The report was commissioned by Denmark:

Deloitte included in their calculations emissions caused by accommodation, local transport, electricity and heating of the conference center, paper, security, transport of goods and services as well as energy used by computers, kitchens, photocopiers and printers inside the conference center.

Accommodation accounted for 23 percent of the summit’s greenhouse gas emissions in Copenhagen, while transport caused 7 percent. Seventy percent came from activities inside the conference center, she said.

Dozens of people from Minnesota have flocked to Copenhagen. Terrapass’ carbon footprint calculator estimates that a non-stop roundtrip airline flight from Minneapolis-St. Paul to Copenhagen created 3,777 pounds of CO2.

How much would it take to offset that?

— You’d have to install 35 lightbulbs in place of incandescent bulbs.

— Someone with a 15 mpg car would have to drive a 30 mpg car for six months.

— Someone would have to replace an old water heater with a newer, more energy efficient model. You could also reduce your water temperature by 10 degrees for the next four years.

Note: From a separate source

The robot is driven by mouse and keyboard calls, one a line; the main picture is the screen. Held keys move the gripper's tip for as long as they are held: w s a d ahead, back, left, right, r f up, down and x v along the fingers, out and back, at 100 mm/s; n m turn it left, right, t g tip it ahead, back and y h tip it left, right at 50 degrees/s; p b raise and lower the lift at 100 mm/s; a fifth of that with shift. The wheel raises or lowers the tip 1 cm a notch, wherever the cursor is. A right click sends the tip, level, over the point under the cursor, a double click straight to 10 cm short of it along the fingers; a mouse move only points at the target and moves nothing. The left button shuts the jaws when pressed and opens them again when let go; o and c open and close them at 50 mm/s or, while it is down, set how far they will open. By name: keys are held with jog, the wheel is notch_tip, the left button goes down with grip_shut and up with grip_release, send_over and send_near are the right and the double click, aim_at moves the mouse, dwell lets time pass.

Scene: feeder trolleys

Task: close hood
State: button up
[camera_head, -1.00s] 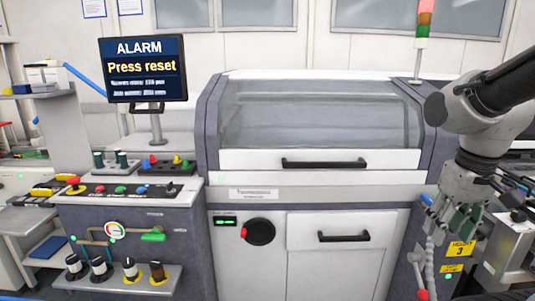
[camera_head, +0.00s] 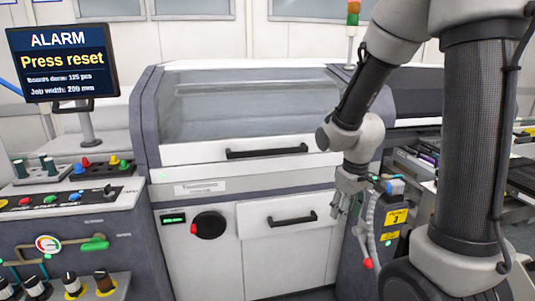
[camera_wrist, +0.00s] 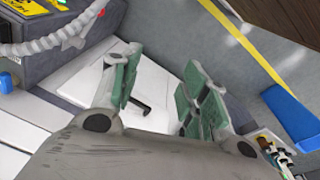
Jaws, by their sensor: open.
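The machine's hood (camera_head: 245,105) has a grey see-through window and a white front strip with a black bar handle (camera_head: 266,152). The hood appears lowered onto the machine's white front. My gripper (camera_head: 345,200) hangs at the machine's right front side, right of and below the hood handle, and holds nothing. In the wrist view the green-padded fingers (camera_wrist: 157,92) are spread apart. Behind them are a white panel (camera_wrist: 146,78) and a small black handle (camera_wrist: 139,105). The hood cannot be made out in the wrist view.
A lower white door with a black handle (camera_head: 292,219) and a round black knob (camera_head: 208,225) are below the hood. A control panel (camera_head: 75,200) and alarm screen (camera_head: 62,62) stand left. A grey hose (camera_head: 370,230) and feeder trolley post (camera_head: 395,217) are close to my gripper.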

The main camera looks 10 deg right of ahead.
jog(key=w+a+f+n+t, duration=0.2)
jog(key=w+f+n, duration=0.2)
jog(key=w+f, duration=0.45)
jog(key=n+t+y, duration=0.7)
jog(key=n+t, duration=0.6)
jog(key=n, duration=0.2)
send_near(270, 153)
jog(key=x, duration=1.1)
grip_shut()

— You’d have to drop your home by 5 degrees for the next year.

— If you normally drive 75, you’d have to drive 65 for the next two years.

— Nine people who are not now car-pooling, would have to do so for the next year.

Meanwhile, a Brown University professor is trying to figure out where all the money goes that’s given to poor countries by rich countries to help them adapt to climate change.

He’s developing a database to track it all, the Boston Globe reports:

Perhaps you would think, with the billions of dollars in aid flowing back and forth between nations for generations, that there would be a highly evolved system to make sure the money gets where it’s supposed to go. No. Roberts says there are many reasons, including the reality that funding can be expensive to track and that some governments do not want it to be tracked. Regardless of why, he said, the result is enormous sums of money are swallowed up by consultants, middlemen, and corruption long before the money gets even part of the distance it needs to go.